Many footballers claim to have wanted to play for a club all their lives – usually when they sign with that team – but the Mexican really did want to play for Madrid since childhood and hoped to follow in the footsteps of renown compatriot Hugo Sanchez.

Thanks to stealthy scouting on the part of United, the Chivas striker instead moved to Old Trafford in 2010. He had a fantastic first season and was hugely popular with fans.

United's first Mexican player expected to play "a few games", but he became a regular starter and scorer of crucial goals. When fans look back at the highlights of the 2010/11 title-winning season, they number several Hernandez goals among them. There was his vital winner in Valencia, his two goals at Stoke, Blackpool away, West Brom away, Marseille at home … the list continues, as well it might, since he would score 20 goals.

The best was against Chelsea, scored after just 36 seconds and from 16 yards, the longest distance for any of his goals. It set United toward a 19th title. He scored 18 times in his third season, but the poacher's high points would come in his first year.

By last term, Hernandez looked short of confidence and sharpness. Injuries to Wayne Rooney and Robin van Persie in December gave him a chance he failed to seize. He was anonymous at Norwich away in December and by March was telling teammates he was ready to leave; his relationship with David Moyes was less than ideal.

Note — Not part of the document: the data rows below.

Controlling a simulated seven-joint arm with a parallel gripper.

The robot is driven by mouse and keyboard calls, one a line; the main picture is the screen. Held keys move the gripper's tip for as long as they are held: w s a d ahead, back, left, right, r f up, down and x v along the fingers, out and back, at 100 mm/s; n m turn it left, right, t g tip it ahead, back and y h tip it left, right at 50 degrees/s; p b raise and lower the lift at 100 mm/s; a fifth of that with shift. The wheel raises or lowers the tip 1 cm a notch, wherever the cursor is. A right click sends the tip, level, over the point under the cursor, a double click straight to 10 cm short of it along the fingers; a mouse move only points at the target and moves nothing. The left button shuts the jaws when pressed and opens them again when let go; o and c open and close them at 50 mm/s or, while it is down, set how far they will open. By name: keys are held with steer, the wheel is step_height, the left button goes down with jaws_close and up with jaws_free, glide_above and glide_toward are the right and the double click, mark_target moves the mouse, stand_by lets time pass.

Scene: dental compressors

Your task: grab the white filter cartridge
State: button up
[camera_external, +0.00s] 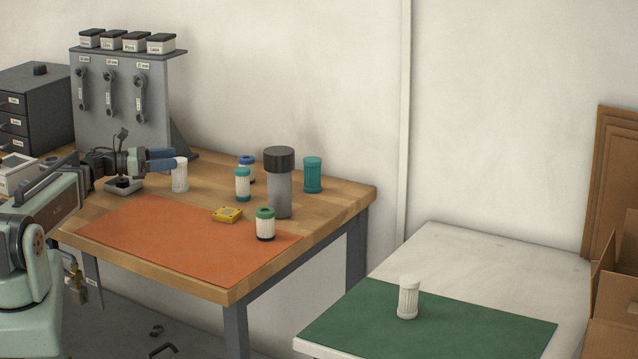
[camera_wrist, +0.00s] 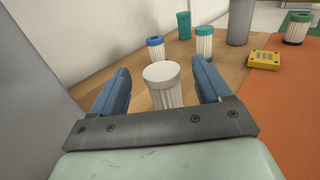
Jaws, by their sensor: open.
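A white filter cartridge (camera_external: 180,174) stands upright on the wooden workbench, behind the orange mat's left part. My gripper (camera_external: 176,158) is beside it, pointing right, with its blue fingers near the cartridge top. In the wrist view the white cartridge (camera_wrist: 162,86) appears between the two open blue fingers (camera_wrist: 160,88), with space on both sides; its lower part is hidden by the gripper body. A second all-white cartridge (camera_external: 408,298) stands on the green mat of the other table at the right.
Cartridges with blue (camera_wrist: 155,48), teal (camera_wrist: 204,41) and green caps (camera_external: 265,224), a solid teal one (camera_external: 313,175), a grey canister (camera_external: 279,190) and a yellow gauge box (camera_external: 227,214) stand farther right. A grey tool panel (camera_external: 125,95) rises behind my arm. The orange mat (camera_external: 165,240) is mostly clear.

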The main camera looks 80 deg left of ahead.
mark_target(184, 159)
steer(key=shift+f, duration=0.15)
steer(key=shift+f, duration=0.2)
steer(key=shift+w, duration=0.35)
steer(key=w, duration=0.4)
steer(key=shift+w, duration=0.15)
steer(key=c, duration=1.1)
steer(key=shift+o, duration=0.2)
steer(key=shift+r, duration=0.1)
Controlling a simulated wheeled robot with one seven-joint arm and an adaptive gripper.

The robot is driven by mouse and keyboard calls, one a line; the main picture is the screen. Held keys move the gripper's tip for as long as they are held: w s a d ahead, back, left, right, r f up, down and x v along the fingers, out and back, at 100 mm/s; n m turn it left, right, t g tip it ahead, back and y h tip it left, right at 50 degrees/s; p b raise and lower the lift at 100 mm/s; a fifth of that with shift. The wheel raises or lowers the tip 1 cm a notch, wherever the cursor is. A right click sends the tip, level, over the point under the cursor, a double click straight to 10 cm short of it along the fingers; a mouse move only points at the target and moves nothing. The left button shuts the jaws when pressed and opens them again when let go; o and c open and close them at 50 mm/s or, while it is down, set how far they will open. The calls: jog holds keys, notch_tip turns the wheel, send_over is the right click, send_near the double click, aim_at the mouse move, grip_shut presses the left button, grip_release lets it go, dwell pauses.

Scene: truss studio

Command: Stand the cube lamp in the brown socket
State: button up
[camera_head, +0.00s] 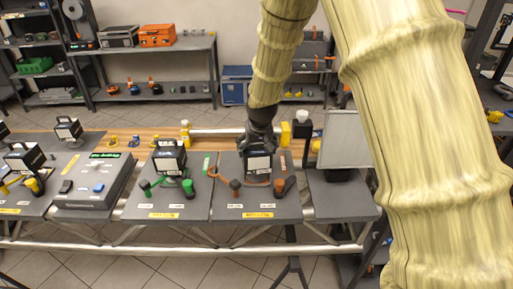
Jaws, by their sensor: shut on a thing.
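My gripper (260,138) is shut on a black cube lamp (258,164) with a pale front face. It holds the lamp over the right-hand dark panel (230,206). The lamp looks about upright.
Another cube lamp (170,158) stands on the panel to the left, by green parts (159,184). A grey box (95,183) lies further left, with more lamps beyond. A monitor (345,140) stands close on the right. My arm covers the right side.

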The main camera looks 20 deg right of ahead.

“At Manchester United, you’ve got 22 to 25 internationals who’ve won titles and all think they should start,” former United star Rio Ferdinand wrote in his new book. “Chicharito was happy for three years. Moyes starts treating him differently and his confidence goes.”

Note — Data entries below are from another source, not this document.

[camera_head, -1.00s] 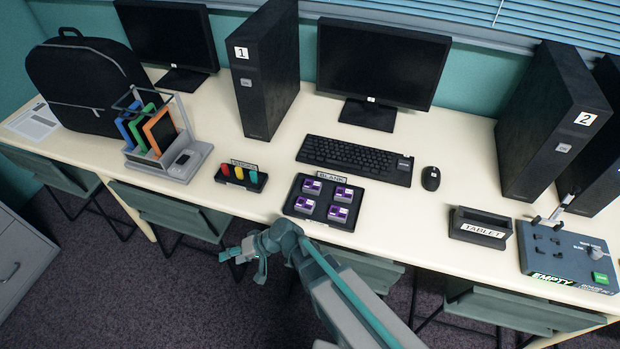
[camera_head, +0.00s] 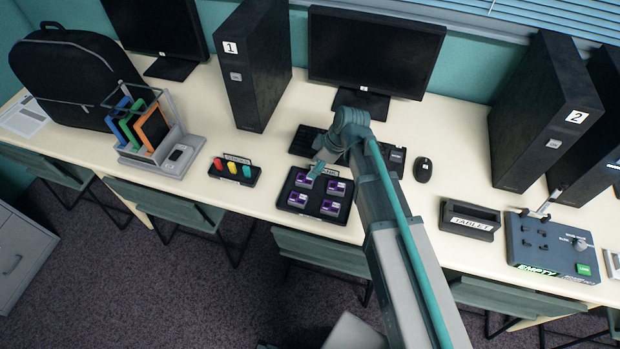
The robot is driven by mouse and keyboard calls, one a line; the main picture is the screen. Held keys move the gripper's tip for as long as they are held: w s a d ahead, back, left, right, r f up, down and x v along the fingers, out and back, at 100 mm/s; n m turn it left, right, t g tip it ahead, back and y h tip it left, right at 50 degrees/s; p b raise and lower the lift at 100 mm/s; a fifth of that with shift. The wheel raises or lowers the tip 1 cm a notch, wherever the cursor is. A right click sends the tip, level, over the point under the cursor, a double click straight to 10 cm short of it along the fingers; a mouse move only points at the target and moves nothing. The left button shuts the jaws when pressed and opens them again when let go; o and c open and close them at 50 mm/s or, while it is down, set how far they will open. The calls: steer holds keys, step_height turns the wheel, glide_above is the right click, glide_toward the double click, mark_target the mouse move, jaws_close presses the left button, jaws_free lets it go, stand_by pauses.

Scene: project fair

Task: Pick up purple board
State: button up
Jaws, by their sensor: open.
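Several purple boards sit in a black tray (camera_head: 313,211) near the front edge of the table. The front-left purple board (camera_head: 298,200), the front-right purple board (camera_head: 330,207), the back-right purple board (camera_head: 336,187) and the back-left purple board (camera_head: 303,180) show. My gripper (camera_head: 316,171) is open and hangs over the back part of the tray, close to the back-left board and partly in front of the tray's label. I cannot tell whether it touches anything.
A keyboard (camera_head: 302,141) lies behind, partly hidden by my arm. A tablet stand (camera_head: 469,217) and a control box (camera_head: 549,247) are to the right.

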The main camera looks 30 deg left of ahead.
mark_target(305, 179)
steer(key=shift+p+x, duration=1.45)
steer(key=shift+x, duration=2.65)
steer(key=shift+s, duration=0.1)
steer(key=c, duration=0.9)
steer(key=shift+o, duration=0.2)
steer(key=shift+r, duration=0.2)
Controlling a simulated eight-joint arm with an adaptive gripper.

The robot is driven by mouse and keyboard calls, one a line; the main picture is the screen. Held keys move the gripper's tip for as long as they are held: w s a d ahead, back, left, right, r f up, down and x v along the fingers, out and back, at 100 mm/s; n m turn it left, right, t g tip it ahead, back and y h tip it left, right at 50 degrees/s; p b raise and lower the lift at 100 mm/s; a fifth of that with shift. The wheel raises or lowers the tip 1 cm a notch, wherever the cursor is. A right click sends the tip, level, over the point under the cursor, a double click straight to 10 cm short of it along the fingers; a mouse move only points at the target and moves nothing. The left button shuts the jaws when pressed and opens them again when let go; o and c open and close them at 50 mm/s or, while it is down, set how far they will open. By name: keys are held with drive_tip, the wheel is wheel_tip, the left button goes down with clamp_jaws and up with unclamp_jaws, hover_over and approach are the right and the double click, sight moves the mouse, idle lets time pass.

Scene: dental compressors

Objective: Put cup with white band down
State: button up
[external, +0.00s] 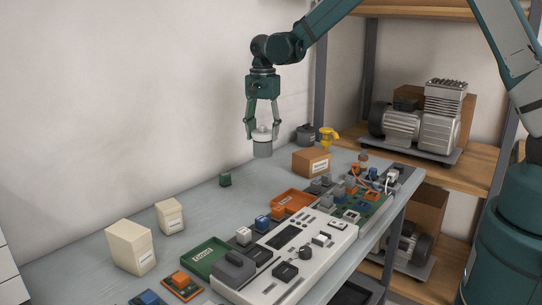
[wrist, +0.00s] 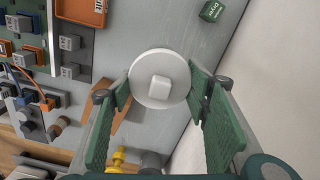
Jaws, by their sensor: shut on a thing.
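The cup with the white band (external: 262,149) is a grey cylinder with a white upper part. My gripper (external: 262,127) points down and is shut on it from both sides. The cup looks upright and appears to hang above the back of the grey table (external: 205,228). In the wrist view the cup's round white top (wrist: 160,79) with a square knob sits between the two green finger pads of my gripper (wrist: 160,95). The cup's underside is hidden in the wrist view.
A dark grey pot (external: 306,133), a yellow object (external: 327,138) and a cardboard box (external: 312,162) stand to the right. Devices and trays, including an orange tray (external: 293,201), fill the front.

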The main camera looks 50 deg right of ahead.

The Mexican was not the only United player in that position, and several would depart, but new manager Louis van Gaal also gave Hernandez chances before telling him that he could leave if the right offer arrived.

One of those opportunities was against Real Madrid in Ann Arbor, Michigan, last month, a game watched by a record American crowd of 109,318.

Among the throng was Madrid’s president Florentino Perez. He heard the huge roar when Hernandez and Shinji Kagawa were introduced as substitutes.

Hernandez’s potential will have registered: he is a Mexican striker and Real Madrid are huge in Mexico. Hernandez, 26, has the handsome, clean-cut image preferred by Madrid. He also played well and scored.

Less than a month later, he was at the Bernabeu after agreeing to a one-season loan, with Madrid having an option to make it a permanent deal. While Angel Di Maria's record sale to United caused continuing consternation among Madrid fans, Hernandez's exit was greeted with indifference by United fans who considered him peripheral. The departure of Danny Welbeck caused more angst, but Hernandez had little choice but to depart if he wanted to play football.

Despite the glamour, Hernandez joined a club who have tumbled into crisis, with two defeats in their first three games. Perez and manager Carlo Ancelotti were jeered on Saturday as Hernandez made his debut as a substitute for Karim Benzema in the Madrid derby, which they lost at home to Atletico. He made little impact in 27 minutes, apart from picking up a yellow card.

On Tuesday, he will hope to feature as Madrid seek to become the first team to retain the European Cup since AC Milan in 1989. Ancelotti’s side open their campaign against FC Basel, and the coach thinks he has the solution to their problems.

“The problem is clear,” he said. “It is not so difficult. We need to play for the full 90 minutes.”

Hernandez has seldom been a 90-minute player, but his goals are needed to lift a club reeling just months after winning the European Cup.